Why sacred space—and not activity alone—matters for human flourishing
We were walking to church one Sunday when a friend joined us for his morning stroll. He said he had done church and was now done with it. He had spent many years attending every Sunday, serving on boards, and doing his duty. He had done it all. Now he was finished.
It is one of the great tragedies of the church that doing things in the church and for the church has become a substitute for the church as sacred space—space in which communion with God is encountered in ways not available elsewhere. It is space made sacred by the shared prayers and presence of generations of the faithful, learning to believe in and trust the Lord Almighty through Jesus Christ our Lord. It is sacred space where the Holy Spirit is more fully present through the sacraments and the spoken word.

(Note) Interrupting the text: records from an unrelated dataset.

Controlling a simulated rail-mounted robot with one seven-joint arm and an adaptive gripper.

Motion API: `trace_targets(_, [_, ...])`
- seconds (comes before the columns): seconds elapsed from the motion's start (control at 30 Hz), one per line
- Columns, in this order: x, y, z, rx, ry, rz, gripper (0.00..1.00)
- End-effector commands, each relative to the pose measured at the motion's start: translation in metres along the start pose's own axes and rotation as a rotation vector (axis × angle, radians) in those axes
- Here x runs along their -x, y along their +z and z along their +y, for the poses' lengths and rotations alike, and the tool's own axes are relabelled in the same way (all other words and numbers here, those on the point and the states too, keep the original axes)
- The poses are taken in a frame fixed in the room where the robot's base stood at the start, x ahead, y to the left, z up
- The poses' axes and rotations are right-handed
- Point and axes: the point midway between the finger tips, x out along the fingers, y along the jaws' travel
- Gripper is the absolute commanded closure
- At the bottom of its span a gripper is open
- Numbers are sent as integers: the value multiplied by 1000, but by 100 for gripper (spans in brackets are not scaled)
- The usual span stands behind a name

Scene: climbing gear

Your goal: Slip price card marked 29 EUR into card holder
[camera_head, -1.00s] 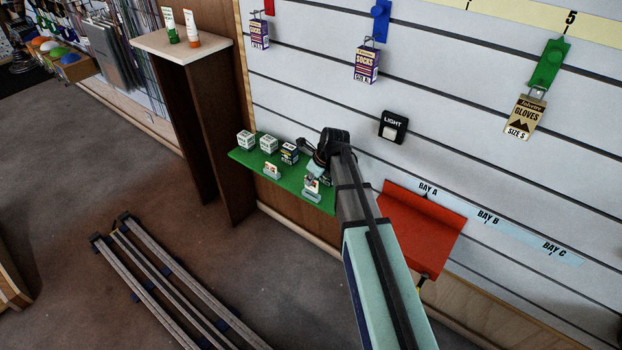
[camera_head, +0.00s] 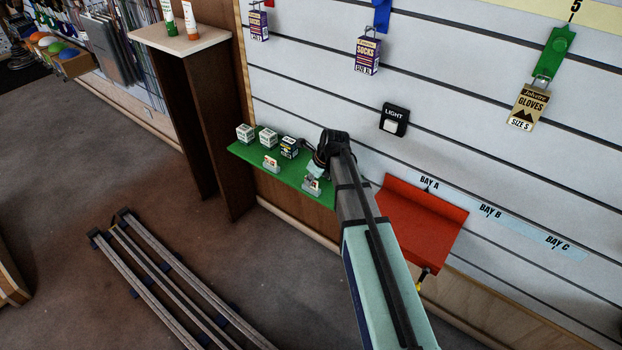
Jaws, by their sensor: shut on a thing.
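My gripper (camera_head: 317,170) is at the right part of the green shelf (camera_head: 252,160), pointing down, and its fingers are small and partly hidden by my arm. It is shut on a small white price card (camera_head: 314,182). The card is upright at the right-hand grey card holder (camera_head: 311,190), and its lower edge appears to meet the holder. I cannot tell whether it sits fully in the slot, and its print is too small to read. A second holder (camera_head: 270,167) to the left has a small card standing in it.
Several small boxes (camera_head: 268,138) stand along the back of the green shelf, left of my gripper. A red sloped shelf (camera_head: 420,215) is to the right of my arm. A light switch (camera_head: 394,120) is on the slatted wall above. The shelf's front left is clear.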

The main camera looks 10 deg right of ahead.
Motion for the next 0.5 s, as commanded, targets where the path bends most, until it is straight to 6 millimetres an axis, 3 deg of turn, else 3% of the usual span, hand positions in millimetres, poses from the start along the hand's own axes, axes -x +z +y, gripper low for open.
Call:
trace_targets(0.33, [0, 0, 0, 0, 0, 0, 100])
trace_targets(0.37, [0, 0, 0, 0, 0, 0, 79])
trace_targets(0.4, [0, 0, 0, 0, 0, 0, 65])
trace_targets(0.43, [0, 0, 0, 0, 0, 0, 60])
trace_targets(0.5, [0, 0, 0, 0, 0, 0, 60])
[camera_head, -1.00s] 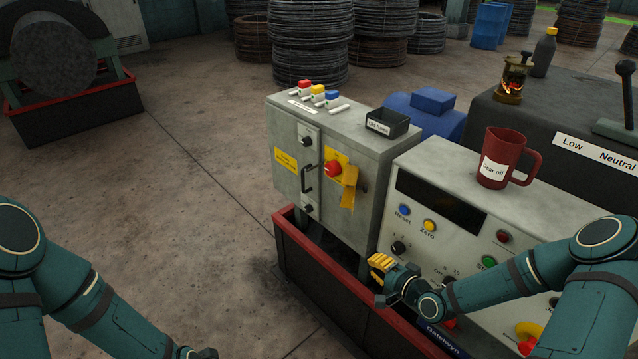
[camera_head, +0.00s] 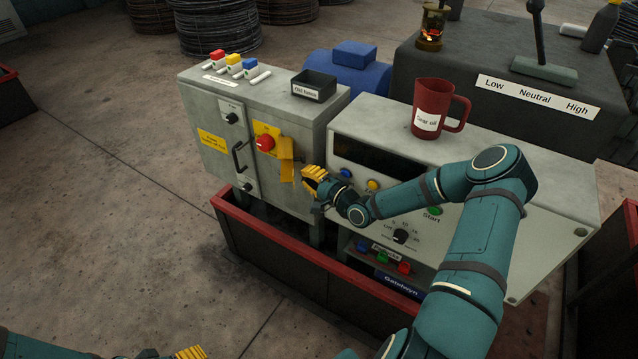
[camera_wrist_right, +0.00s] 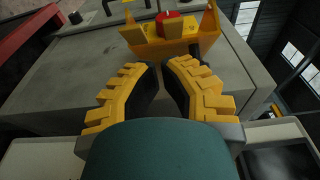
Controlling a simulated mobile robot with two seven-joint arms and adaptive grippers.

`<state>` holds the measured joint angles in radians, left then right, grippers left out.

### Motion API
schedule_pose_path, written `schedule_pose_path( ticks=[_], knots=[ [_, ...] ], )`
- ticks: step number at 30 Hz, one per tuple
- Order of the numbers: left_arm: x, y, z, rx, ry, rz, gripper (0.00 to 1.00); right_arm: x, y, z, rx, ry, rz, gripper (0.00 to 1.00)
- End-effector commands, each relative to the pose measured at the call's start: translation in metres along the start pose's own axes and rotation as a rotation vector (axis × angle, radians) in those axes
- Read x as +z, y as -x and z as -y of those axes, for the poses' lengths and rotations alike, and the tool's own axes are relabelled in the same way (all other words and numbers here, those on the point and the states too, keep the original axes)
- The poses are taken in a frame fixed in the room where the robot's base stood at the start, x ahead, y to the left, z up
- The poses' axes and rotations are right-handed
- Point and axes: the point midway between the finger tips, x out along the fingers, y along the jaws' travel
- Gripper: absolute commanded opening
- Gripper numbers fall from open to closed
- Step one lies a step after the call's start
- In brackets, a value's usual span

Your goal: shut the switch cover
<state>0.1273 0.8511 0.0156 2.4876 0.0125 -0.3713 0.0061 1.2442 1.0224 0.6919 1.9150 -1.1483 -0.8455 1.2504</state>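The switch cover (camera_head: 286,161) is a yellow flap. It stands swung open at the right side of a red knob (camera_head: 265,142) on a yellow plate, on the front of a grey cabinet. The right wrist view shows the yellow cover (camera_wrist_right: 178,48) ahead of the fingers, with the red knob (camera_wrist_right: 168,17) beyond it. My right gripper (camera_head: 313,182) is just right of and below the cover, apart from it. Its yellow-padded fingers (camera_wrist_right: 163,75) are parted, with nothing between them. My left gripper (camera_head: 190,353) shows only partly at the bottom edge; its opening is unclear.
A red-rimmed base (camera_head: 290,250) runs below.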

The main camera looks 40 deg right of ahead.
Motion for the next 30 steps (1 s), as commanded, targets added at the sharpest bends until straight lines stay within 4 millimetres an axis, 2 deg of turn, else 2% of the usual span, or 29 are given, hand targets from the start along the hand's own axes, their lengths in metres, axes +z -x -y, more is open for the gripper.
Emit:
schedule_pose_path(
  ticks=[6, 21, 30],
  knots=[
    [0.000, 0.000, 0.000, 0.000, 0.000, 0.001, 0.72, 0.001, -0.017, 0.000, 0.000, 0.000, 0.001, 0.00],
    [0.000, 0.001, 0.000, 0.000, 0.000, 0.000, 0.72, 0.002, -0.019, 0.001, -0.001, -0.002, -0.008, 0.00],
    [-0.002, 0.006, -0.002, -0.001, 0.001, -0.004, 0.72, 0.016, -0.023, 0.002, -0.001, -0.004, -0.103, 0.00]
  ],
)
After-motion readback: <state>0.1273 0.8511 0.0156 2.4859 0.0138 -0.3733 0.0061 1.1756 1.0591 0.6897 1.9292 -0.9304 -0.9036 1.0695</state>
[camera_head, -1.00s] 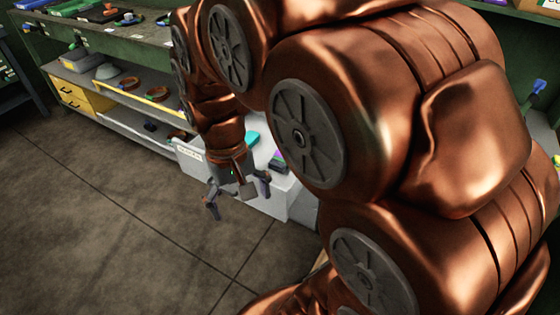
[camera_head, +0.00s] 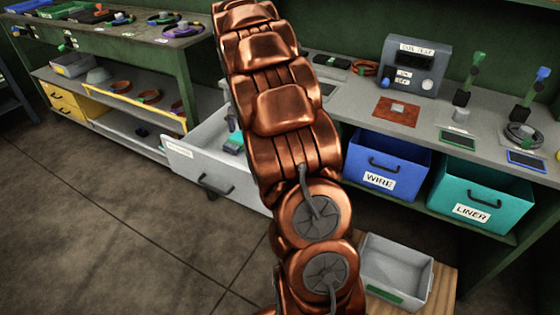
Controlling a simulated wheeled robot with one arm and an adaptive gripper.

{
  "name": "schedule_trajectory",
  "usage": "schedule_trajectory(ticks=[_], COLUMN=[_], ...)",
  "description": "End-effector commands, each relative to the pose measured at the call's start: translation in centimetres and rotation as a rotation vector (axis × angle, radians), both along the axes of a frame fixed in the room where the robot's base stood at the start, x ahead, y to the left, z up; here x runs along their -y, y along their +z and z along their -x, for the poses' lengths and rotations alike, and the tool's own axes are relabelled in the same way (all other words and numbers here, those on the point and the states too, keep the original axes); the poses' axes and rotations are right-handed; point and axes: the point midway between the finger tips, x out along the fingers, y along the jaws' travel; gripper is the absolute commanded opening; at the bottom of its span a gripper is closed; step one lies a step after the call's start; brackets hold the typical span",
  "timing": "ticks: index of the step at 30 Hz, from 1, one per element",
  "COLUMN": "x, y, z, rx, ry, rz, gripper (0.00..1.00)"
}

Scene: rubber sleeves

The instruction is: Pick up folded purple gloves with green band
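The open white drawer (camera_head: 205,180) sticks out below the bench, left of my arm. A small teal item (camera_head: 234,142) lies in it, partly covered by my arm. I cannot make out the folded purple gloves with the green band; my arm covers the right part of the drawer. My gripper is mostly hidden behind my arm. A small grey piece (camera_head: 231,120) just above the teal item may be one of its fingers, and whether it is open or shut does not show.
A blue WIRE bin (camera_head: 410,160) and a teal LINER bin (camera_head: 485,180) stand under the bench at right. A grey open bin (camera_head: 425,268) sits on a wooden board at front right. Yellow-edged shelves (camera_head: 130,100) stand at left. The floor at left is clear.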

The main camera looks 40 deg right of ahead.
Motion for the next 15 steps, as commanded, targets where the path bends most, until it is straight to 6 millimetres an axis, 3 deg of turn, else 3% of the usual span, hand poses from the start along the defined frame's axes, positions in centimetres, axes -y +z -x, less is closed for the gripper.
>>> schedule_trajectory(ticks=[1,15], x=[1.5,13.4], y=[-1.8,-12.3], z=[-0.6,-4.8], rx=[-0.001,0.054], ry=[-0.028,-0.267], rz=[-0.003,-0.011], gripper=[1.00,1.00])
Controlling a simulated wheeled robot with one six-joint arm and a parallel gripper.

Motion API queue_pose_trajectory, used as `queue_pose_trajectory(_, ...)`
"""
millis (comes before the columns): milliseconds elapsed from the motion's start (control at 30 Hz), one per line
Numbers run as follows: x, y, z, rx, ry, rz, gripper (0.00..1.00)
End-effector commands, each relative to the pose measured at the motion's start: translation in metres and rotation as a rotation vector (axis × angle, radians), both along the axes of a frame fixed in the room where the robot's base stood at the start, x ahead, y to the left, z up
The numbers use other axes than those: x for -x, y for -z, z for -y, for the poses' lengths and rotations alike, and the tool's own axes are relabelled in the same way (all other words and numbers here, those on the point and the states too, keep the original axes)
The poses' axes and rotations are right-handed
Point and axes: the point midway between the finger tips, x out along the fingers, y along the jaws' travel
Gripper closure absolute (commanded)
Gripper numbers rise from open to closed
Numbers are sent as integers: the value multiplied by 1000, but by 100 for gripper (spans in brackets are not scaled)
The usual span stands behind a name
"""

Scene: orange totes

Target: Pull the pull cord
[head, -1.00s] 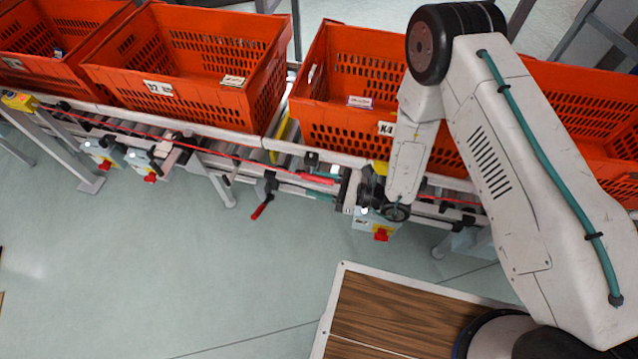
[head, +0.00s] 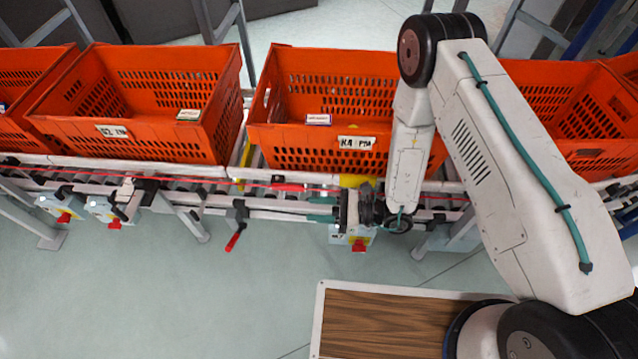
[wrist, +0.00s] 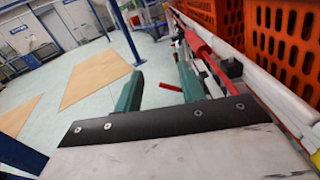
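The pull cord (head: 210,180) is a thin red line strung along the front of the roller conveyor in the head view. A thicker red stretch of it lies just behind my gripper (head: 319,209). In the wrist view, the red cord (wrist: 204,48) runs beyond and to the right of the right finger. My gripper (wrist: 160,84) has two teal fingers with a clear gap between them. I cannot tell whether a finger touches the cord.
Orange totes (head: 132,140) stand in a row on the conveyor (head: 180,203). A red-handled lever (head: 236,238) hangs left of my gripper. Control boxes with red switches (head: 358,245) sit below the conveyor rail. The floor (head: 180,300) in front is clear.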

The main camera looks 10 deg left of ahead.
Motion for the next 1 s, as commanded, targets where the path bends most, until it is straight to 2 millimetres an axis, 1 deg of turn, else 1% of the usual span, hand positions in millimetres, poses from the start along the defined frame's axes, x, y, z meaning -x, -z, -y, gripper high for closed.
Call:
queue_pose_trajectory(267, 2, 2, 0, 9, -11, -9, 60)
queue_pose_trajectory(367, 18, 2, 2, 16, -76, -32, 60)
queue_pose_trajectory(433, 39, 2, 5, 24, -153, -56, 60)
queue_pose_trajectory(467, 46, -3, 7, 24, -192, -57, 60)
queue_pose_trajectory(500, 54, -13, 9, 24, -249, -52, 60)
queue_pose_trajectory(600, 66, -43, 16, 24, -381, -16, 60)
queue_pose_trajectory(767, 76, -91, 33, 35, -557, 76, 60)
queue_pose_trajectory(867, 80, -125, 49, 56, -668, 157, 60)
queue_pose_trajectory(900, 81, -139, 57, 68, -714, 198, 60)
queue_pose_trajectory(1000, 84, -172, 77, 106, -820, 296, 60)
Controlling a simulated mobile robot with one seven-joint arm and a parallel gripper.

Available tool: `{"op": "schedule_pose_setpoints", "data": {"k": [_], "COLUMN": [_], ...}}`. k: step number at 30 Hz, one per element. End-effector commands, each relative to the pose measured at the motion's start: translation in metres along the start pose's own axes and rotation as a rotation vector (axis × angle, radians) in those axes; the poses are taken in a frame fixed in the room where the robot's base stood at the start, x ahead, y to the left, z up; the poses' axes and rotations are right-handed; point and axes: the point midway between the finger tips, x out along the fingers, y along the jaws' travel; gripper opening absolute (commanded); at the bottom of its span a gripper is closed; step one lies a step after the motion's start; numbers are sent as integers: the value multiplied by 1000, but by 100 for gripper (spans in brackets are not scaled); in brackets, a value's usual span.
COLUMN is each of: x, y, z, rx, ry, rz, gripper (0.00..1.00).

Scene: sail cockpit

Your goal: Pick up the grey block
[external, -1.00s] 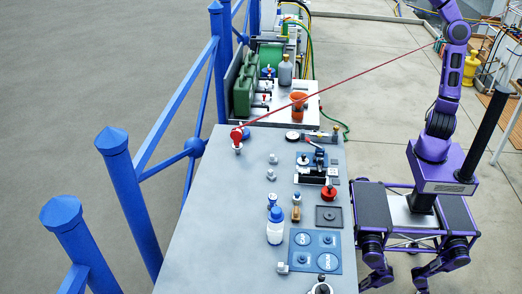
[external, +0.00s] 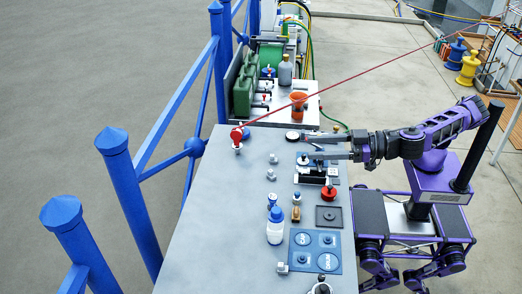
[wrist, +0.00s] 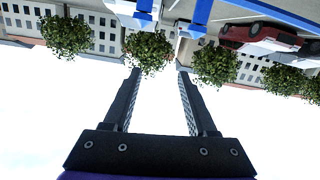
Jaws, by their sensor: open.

No doubt you have heard the saying that going to church can no more make one a Christian than sitting in a garage can make one a car. When church is merely a place to go and something to do because it is what one is supposed to do, it has no more importance than the Elks Club—and probably less than the country club. If the church is not holy space, sacred space, it has failed in its duty to proclaim the good news of God in Christ Jesus.
How can it be holy space if this has not been explained and made clear to the people who assemble there—if they do not understand that its purpose is devotion to worshipful encounter with God in ways uniquely its own?
I wonder whether those of us called into ordained and lay leadership have assumed too much about the people we welcome into the pews. Perhaps we assume they are reasonably well informed about the Christian faith and the purpose of worship. Perhaps we assume too much about their understanding of the space into which they are welcomed and the liturgy that guides our services. Perhaps we assume too much about why we do what we do—why we sit, stand, kneel, genuflect, bow, make the sign of the cross, raise our hands in prayer, shout “hallelujah,” shout “amen,” or, as we Episcopalians often do, mumble them quietly with what we regard as deep reverence.
This is not performance. It is entry into intimate communion with the power and presence of the Creator and Sustainer of all that is—the One who loves without measure and calls us to live fully and abundantly in the power of the Holy Spirit, who is God with us.
We can be very welcoming. We can offer many opportunities to get involved, to volunteer, and to develop friendships through fellowship. The country club and the bowling team do the same—and probably do it better. I am not dismissing the importance of this kind of welcome. It is essential. But more is required.
I suppose it is possible for faith in Christ to be absorbed by osmosis through weekly attendance. Every now and then I read public testimony suggesting this happens. I suspect it is relatively rare and not something on which the church should rely. What the church, as space and time, must provide is serious adult formation—opportunities to ask hard questions and receive answers grounded in the gospel, the traditions of the church, and the expectation that people can think for themselves, though not by themselves.
Perhaps most important, the church must be a time and place where people learn what makes for flourishing and abundant life. Jesus said that he came that we might have life, and have it abundantly. That abundance—that flourishing of life—is at the heart of the gospel. It may be a flourishing experienced in fullness only in the life to come, but by following in the way of Jesus Christ it can be known here and now, as much as this life will allow.
All of this brings to mind another friend who began wondering aloud what is needed for people to be happy in their daily lives. His tentative answer was enough money to feel reasonably secure and a small community of friends who truly care for one another, in spite of individual peculiarities. He was on the right track, but as Christ reminded us, we do not live by bread alone, but by every word that comes from the mouth of God.
The essentials of life are necessary, but they are not sufficient. They do not bring happiness; at best, they diminish dissatisfaction with life as it is. The pursuit of our own dreams, passions, and pleasures may do even more to constrain dissatisfaction, but they rarely deliver lasting fulfillment. They are the products of transient enthusiasms that inevitably collide with the reality that no level of success can produce the fruit we imagined it promised.
Jesus was clear: our basic needs are real and known to God. They are not to be rejected. But if we are to know the fullness of life—if we are to flourish—we must seek first the kingdom of God. And what does that require of us? God has already told us: to love kindness, to do justice, and to walk humbly with your God.
Beautiful article Steven!
Thanks for this powerful reflective piece. You have said quite well what I have often thought but have not had the eloquent words to express. I think this is one reason I find so-called contemporary worship so vacuous. It is performative and shallow, and aims to help me feel validated and important – so important that all that matters is that my needs are met. This is also why i find myself more drawn to Lutheran or Episcopal worship these days – I need to be fed by both Word and at Table, and I need the peculiar language of the church honed by decades and centuries of use and not some banal and superficial expressions created with not much thought or depth.